An Open Letter to Jim Tracy

Dear Spaghetti Arms,

I try not to engage in criticism. That is, I try to avoid using this blog as a platform to shout about why a certain player should bat in a certain place, or why Joe Scouting Director should be Fired Immediately. There are plenty of blogs for that, but we at Pitchers & Poets pride ourselves on a different kind of thinking. We try to examine the game from both a greater distance and a much more intimate, immediate angle.
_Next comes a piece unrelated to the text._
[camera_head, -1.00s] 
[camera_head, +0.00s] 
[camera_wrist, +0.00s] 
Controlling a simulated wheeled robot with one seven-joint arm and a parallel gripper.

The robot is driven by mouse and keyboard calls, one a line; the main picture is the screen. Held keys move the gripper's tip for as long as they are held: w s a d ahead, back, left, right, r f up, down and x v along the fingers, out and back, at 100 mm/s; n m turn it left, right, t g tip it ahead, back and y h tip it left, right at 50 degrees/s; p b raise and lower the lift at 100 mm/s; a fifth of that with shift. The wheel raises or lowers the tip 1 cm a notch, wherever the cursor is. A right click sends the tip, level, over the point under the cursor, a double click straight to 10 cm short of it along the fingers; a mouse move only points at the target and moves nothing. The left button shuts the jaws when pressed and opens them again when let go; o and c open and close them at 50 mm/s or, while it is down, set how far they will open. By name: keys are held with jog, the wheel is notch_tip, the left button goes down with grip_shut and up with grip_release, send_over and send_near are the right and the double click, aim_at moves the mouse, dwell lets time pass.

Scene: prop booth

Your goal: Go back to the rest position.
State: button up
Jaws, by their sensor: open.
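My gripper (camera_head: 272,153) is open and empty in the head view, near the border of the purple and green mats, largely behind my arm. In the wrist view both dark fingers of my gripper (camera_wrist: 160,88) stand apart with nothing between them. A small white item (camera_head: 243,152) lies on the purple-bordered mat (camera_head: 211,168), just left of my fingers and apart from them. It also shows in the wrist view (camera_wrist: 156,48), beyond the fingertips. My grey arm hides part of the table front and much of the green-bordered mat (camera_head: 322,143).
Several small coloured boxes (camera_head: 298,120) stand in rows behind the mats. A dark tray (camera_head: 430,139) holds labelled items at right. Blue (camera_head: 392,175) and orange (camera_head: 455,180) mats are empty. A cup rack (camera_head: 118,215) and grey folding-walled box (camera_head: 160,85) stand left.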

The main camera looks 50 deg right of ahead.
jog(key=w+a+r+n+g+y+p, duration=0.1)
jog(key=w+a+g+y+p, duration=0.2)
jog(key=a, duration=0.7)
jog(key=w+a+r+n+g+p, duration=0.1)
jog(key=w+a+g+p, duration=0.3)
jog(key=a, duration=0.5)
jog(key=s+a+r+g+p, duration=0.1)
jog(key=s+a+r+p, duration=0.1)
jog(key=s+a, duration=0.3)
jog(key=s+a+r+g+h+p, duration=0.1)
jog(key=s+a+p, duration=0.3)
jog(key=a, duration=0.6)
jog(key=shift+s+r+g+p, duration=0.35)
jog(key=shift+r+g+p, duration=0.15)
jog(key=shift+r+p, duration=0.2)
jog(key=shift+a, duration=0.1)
We’re much inclined to gently criticize a point of view, or go off for a thousand words on some inane theory on fandom than make actual concrete predictions. Most of this is because Ted and I don’t see baseball as just a collection of results. But another part of it, at least for me, is that I hate being proven wrong by insurmountable piles of data and cold hard facts.

flying spaghetti monster

So it’s with a heavy heart that I apologize to you Jim Tracy. I not only questioned your hiring as manager of the Colorado Rockies, but berated the team’s management for it. Here are some of the silly things I wrote:

In both Pittsburgh and Los Angeles, Jim Tracy was epically dull, notably un-dynamic, and completely void of compelling traits.

Okay that’s still true.

Even on an interim level this might be the least inspired managerial hiring in the history of baseball.

Here are some statistics:

70-54 as of today

19-28 on May 29 when Clint Hurdle was fired.

51-26 since you, Jim Tracy, took over the club.

You can’t see it, but I’m actually looking away from the screen as I type this, so shamed I am by the numbers above.

It’s not Jim Tracy’s fault he’s dull and ineffective and keeps getting hired. I’m sure old Spaghetti-Arms is a nice enough guy and he certainly won’t screw things up too badly.

If you discard my sarcastic, mocking tone, then this statement is actually accurate too.

Anyway, the point is I was wrong about you Jim Tracy. Your arms remain discomfortingly long and your gaze remains eerily unaffected, but you certainly have the capacity to manage a baseball team. As much as I’d like to hold on with contemptuous pride to the words with which I described you (words like unsurprising, conventional, representative of a managerial stases in the MLB bloodstream, and retread), I must let them go. They were inaccurate and unjust and I have learned my lesson.

In the future, more esoteric, off-kilter, semi-obsessive posts on fandom, less pretending I actually know something about the inner workings of the Colorado Rockies. Alright, Jim. May you win the Wild Card, but fall comfortably short of the Dodgers in the NL West Race.